··· Data shown ···
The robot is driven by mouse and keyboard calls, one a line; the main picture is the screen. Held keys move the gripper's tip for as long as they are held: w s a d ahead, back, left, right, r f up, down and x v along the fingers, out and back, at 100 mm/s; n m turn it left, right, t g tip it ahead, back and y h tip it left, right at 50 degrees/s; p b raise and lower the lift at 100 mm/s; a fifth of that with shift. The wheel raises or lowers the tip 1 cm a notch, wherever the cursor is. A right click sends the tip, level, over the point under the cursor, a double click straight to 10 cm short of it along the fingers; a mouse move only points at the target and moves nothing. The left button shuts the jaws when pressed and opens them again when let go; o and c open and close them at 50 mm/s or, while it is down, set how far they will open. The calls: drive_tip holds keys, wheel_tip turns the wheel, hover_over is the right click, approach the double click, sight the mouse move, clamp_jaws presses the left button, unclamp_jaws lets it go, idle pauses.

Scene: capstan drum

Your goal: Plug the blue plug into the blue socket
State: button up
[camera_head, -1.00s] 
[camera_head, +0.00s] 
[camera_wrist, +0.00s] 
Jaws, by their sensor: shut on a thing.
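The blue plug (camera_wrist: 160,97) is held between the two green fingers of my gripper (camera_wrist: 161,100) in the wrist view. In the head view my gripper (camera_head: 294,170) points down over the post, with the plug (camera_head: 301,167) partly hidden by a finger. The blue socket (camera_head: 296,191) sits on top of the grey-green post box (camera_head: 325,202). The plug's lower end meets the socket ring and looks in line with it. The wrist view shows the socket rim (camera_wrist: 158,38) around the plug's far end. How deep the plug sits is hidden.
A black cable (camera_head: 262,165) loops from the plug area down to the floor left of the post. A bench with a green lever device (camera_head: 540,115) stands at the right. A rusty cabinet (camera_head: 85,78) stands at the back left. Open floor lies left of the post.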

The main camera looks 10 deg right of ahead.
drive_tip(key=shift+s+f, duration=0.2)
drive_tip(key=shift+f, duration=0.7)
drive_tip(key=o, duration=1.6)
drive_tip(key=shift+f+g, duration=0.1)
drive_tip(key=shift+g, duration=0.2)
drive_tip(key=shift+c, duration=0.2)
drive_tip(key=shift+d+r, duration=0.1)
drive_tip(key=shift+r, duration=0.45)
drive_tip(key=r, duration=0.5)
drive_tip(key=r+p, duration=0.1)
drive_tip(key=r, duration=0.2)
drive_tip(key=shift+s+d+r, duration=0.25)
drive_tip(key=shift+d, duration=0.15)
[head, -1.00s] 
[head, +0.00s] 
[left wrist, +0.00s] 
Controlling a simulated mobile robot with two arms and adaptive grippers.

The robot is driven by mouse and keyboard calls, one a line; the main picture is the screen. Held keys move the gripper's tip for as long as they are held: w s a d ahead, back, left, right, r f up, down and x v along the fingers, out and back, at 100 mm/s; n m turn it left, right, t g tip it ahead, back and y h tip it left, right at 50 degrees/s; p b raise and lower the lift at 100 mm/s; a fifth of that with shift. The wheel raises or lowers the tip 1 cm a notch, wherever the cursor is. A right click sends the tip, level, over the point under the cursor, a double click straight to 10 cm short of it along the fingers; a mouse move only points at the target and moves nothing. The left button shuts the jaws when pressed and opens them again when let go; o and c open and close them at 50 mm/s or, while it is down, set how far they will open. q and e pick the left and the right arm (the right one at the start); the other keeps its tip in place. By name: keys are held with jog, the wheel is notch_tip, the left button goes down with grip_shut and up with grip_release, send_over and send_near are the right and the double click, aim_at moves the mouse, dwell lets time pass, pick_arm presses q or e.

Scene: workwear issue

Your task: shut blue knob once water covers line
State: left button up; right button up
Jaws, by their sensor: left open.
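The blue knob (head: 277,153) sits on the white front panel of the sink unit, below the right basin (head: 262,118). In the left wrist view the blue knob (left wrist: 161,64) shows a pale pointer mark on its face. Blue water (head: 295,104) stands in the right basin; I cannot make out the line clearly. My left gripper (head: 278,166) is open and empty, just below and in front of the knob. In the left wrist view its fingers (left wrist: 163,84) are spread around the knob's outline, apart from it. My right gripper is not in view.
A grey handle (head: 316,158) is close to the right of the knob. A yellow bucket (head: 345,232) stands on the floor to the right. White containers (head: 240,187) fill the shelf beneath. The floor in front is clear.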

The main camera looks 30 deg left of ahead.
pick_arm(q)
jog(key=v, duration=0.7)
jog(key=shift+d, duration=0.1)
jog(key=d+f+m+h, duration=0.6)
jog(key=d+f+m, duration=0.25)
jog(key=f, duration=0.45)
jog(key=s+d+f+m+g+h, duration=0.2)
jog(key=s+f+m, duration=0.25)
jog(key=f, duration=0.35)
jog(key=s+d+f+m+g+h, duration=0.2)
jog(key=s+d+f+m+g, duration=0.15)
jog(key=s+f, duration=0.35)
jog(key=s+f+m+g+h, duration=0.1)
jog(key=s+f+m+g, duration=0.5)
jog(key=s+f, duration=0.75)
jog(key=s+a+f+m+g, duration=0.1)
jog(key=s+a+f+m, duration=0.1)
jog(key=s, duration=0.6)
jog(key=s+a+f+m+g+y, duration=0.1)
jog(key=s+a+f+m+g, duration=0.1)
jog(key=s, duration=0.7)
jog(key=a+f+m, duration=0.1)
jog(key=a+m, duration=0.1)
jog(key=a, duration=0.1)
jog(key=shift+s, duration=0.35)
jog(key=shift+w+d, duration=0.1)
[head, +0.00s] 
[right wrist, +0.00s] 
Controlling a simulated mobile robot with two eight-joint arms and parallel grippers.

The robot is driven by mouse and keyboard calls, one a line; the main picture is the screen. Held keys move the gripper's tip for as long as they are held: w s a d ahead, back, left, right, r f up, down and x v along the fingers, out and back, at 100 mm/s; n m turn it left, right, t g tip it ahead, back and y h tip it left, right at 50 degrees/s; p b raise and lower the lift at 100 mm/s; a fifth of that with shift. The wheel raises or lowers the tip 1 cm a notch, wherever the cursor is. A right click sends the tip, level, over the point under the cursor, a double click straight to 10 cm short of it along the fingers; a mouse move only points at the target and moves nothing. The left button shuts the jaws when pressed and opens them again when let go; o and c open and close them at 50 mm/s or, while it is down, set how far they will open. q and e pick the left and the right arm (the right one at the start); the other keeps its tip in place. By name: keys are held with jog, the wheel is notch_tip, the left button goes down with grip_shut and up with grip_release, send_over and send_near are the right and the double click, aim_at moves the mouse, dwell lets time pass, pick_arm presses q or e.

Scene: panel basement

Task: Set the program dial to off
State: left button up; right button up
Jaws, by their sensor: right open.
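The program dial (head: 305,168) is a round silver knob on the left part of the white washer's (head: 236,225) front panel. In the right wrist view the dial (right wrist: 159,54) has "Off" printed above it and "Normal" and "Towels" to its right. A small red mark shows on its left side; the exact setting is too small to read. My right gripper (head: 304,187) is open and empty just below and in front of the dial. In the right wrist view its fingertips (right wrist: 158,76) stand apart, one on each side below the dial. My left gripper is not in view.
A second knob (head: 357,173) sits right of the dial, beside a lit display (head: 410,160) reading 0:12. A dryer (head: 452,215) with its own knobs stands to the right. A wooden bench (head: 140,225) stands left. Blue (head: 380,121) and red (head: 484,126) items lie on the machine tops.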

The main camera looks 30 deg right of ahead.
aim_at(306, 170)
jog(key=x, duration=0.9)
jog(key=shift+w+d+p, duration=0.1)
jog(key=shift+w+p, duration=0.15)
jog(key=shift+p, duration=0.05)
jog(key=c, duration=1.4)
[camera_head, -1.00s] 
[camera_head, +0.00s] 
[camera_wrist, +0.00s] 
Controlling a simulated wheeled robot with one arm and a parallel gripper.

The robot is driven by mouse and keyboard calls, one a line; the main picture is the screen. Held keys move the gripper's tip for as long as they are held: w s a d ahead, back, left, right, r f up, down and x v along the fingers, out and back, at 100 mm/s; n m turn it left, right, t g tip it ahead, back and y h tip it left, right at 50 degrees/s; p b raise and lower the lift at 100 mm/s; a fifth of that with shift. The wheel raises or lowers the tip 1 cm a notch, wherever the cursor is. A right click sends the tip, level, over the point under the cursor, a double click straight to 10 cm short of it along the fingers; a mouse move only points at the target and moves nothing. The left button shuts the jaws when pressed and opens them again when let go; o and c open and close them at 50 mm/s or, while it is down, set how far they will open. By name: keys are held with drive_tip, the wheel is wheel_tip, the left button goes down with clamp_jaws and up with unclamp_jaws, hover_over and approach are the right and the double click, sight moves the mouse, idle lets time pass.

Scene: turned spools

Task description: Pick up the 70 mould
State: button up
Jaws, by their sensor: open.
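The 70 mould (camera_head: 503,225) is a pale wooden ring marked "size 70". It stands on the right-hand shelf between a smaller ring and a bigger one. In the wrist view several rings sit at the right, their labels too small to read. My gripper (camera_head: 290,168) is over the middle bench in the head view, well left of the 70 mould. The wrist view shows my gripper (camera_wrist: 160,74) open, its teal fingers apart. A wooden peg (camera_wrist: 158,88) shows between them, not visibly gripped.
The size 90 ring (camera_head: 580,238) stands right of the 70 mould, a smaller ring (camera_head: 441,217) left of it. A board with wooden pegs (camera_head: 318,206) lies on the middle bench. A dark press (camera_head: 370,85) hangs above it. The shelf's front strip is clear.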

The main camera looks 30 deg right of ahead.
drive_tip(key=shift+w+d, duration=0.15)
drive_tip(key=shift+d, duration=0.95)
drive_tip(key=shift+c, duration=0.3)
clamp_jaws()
···
— Given instruction —
Pull every line containing the word "mobile" out of the material and copy it.

— Right answer —
Controlling a simulated mobile robot with two arms and adaptive grippers.
Controlling a simulated mobile robot with two eight-joint arms and parallel grippers.

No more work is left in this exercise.